[Task statement]: Find the line containing "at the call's" and copy it exactly, along with every line after it up to and including the line containing "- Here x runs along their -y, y". Copy nothing else.

>> BEGIN Dataset excerpts

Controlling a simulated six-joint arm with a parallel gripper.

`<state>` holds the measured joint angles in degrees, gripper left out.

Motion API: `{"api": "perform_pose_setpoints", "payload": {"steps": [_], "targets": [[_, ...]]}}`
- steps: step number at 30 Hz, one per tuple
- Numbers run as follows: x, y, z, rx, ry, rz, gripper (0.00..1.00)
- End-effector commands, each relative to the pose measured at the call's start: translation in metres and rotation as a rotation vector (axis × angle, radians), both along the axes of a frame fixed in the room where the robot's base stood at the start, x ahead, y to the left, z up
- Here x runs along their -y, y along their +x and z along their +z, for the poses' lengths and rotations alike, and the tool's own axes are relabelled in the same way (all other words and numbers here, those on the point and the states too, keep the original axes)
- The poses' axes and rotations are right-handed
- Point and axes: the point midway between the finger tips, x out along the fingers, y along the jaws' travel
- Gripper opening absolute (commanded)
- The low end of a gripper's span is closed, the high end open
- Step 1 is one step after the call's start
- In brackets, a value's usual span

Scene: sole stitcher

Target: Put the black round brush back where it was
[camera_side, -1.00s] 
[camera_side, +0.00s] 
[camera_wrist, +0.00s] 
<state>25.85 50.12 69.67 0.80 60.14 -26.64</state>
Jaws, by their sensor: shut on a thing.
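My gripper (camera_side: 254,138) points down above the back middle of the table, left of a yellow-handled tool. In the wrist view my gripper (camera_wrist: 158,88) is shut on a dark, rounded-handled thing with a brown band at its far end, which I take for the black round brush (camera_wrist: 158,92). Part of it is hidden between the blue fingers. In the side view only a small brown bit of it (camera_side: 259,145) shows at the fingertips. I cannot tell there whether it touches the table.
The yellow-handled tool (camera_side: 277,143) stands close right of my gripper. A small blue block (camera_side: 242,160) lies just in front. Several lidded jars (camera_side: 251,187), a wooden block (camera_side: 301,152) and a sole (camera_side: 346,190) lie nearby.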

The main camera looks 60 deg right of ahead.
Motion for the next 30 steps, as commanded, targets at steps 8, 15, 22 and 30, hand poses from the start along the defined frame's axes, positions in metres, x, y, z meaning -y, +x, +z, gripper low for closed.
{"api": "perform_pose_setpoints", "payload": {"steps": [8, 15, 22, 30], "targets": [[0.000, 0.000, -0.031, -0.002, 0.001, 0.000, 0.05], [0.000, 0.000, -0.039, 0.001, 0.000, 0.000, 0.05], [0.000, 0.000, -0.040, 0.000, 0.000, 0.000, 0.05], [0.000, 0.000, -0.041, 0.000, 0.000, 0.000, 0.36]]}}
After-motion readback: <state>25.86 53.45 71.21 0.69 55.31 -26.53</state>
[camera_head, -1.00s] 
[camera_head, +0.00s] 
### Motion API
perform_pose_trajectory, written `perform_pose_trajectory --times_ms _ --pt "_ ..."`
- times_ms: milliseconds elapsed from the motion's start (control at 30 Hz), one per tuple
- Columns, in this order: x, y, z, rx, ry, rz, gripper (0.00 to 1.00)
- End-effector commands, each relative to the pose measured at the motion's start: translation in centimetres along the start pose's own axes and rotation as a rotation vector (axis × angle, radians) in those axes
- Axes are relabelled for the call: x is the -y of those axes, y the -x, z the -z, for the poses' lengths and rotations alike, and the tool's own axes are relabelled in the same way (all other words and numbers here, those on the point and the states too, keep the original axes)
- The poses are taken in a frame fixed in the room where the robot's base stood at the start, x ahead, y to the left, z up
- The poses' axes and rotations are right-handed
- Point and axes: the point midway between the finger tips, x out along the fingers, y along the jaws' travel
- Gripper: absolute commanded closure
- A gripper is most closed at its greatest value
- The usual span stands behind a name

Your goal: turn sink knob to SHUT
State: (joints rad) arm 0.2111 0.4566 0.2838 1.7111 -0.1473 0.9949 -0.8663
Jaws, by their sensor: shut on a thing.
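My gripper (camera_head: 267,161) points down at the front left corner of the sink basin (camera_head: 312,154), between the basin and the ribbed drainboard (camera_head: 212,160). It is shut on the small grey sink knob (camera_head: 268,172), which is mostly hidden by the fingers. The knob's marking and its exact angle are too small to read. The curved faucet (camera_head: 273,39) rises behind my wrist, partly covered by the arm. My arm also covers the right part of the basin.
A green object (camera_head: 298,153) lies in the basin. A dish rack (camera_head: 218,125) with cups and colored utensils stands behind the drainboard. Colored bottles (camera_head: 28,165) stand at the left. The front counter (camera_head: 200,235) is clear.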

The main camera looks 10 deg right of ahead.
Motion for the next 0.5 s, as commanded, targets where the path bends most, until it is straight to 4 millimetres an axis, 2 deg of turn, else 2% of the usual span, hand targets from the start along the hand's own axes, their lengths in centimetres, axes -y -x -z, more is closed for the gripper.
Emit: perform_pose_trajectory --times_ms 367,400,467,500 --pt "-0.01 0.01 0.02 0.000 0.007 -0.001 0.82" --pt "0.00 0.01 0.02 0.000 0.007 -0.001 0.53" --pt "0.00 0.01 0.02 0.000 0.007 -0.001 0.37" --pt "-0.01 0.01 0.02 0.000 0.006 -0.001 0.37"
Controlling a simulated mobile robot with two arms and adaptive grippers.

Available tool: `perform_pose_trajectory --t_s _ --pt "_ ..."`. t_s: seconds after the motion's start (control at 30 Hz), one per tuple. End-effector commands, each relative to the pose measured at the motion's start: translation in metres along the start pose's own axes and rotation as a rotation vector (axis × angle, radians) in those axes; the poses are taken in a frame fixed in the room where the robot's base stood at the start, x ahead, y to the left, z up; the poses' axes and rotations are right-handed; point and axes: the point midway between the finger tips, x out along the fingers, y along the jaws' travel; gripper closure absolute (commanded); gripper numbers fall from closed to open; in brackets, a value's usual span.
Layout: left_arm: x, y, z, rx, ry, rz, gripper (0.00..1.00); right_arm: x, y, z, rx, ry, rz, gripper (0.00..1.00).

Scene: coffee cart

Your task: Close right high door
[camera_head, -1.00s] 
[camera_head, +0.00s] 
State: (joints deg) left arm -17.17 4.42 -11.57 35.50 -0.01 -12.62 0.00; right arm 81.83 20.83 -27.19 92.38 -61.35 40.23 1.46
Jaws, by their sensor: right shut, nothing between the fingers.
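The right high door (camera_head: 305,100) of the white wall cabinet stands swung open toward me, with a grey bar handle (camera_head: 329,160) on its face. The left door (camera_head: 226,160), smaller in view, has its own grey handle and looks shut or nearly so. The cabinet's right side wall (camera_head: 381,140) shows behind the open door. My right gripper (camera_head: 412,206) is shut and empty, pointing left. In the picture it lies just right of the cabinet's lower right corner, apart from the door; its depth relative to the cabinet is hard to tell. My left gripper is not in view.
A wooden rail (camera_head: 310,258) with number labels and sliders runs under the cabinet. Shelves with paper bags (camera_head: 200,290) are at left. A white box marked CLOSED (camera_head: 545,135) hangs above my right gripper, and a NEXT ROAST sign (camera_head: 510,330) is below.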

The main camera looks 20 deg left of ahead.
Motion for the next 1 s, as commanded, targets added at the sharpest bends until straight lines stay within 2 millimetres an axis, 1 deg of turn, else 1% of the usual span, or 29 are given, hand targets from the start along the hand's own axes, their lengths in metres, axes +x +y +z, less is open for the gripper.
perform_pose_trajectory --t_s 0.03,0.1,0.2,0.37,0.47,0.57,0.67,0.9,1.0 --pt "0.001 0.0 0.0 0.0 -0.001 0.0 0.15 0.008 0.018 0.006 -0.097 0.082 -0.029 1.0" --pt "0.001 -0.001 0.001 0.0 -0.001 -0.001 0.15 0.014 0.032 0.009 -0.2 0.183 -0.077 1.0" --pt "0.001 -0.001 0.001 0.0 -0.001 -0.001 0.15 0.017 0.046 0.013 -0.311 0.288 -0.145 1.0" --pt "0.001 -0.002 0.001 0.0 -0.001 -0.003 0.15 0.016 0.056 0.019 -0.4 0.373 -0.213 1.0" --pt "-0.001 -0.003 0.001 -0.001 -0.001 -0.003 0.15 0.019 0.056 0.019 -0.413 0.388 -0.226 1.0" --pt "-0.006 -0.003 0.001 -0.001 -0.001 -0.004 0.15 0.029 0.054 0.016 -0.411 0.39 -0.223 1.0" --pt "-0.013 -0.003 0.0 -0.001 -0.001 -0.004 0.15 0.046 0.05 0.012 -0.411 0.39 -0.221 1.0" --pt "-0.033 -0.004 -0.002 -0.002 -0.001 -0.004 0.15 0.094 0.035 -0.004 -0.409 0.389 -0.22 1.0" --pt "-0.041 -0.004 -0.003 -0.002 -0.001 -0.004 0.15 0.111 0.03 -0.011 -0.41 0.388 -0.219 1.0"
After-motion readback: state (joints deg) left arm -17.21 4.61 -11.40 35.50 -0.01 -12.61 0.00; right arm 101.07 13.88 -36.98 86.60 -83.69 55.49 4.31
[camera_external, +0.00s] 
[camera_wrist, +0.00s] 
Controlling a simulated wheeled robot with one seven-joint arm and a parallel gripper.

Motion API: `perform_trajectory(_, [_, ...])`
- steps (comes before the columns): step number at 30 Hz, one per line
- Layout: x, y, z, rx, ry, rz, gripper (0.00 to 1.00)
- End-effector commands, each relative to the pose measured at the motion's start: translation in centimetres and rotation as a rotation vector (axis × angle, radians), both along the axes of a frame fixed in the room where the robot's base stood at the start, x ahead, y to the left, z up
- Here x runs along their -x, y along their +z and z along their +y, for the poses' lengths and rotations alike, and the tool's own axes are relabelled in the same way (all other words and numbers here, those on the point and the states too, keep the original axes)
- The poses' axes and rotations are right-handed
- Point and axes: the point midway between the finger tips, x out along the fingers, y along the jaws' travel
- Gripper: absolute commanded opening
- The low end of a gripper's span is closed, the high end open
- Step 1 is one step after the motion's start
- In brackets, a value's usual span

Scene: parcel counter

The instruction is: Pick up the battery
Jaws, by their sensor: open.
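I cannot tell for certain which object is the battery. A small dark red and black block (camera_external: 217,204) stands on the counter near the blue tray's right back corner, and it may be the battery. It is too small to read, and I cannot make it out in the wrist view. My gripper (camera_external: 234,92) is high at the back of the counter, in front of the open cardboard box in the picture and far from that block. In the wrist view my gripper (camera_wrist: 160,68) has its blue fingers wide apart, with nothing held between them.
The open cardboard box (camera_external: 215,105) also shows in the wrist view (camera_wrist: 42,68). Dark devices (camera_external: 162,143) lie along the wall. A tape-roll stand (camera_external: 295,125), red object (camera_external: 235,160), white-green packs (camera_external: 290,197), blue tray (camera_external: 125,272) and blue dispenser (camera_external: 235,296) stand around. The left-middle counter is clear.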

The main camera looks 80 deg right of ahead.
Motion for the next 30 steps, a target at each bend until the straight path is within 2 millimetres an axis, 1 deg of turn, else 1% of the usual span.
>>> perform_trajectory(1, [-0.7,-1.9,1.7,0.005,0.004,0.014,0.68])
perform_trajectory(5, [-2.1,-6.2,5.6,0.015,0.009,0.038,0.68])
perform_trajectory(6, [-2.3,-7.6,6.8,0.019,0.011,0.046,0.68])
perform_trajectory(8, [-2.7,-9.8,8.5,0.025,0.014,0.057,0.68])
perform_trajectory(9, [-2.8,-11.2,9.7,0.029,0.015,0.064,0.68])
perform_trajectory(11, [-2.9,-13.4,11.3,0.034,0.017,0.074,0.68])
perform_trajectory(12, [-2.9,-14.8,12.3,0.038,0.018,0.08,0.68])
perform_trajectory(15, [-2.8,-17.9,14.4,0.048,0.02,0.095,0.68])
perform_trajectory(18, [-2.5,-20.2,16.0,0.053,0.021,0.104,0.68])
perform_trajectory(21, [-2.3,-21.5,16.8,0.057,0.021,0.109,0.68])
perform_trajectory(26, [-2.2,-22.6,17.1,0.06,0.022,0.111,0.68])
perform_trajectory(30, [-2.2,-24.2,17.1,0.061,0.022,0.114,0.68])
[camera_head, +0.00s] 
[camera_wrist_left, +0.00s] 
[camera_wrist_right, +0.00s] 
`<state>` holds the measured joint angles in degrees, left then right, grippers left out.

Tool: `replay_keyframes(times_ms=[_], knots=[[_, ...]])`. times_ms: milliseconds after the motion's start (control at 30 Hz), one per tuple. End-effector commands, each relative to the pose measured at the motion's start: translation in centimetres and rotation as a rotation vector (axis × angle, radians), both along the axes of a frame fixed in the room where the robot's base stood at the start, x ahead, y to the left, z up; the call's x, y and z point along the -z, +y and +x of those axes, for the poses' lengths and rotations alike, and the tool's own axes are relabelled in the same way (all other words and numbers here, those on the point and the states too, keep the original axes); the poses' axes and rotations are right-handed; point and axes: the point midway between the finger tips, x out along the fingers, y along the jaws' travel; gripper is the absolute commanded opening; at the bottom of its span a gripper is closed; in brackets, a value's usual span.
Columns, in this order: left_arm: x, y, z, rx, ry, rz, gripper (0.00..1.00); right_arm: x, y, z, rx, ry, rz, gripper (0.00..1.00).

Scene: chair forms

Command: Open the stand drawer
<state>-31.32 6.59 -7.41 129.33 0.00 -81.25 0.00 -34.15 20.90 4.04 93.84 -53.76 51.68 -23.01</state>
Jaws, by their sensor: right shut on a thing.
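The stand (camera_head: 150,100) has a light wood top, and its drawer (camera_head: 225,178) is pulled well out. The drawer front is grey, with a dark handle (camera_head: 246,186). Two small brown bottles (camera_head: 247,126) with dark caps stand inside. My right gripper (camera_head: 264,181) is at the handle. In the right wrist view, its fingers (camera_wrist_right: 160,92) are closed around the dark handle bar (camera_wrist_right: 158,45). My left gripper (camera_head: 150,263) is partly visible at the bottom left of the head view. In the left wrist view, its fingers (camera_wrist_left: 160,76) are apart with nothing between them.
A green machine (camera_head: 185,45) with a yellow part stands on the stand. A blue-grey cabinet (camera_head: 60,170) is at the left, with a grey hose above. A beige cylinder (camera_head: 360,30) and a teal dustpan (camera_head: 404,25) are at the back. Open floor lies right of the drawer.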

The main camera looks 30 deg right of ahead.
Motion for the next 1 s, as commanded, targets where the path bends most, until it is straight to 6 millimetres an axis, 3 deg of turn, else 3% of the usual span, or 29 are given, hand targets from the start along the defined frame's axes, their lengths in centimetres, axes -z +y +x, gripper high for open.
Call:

>> END Dataset excerpts

[The reply]:
- End-effector commands, each relative to the pose measured at the call's start: translation in metres and rotation as a rotation vector (axis × angle, radians), both along the axes of a frame fixed in the room where the robot's base stood at the start, x ahead, y to the left, z up
- Here x runs along their -y, y along their +x and z along their +z, for the poses' lengths and rotations alike, and the tool's own axes are relabelled in the same way (all other words and numbers here, those on the point and the states too, keep the original axes)

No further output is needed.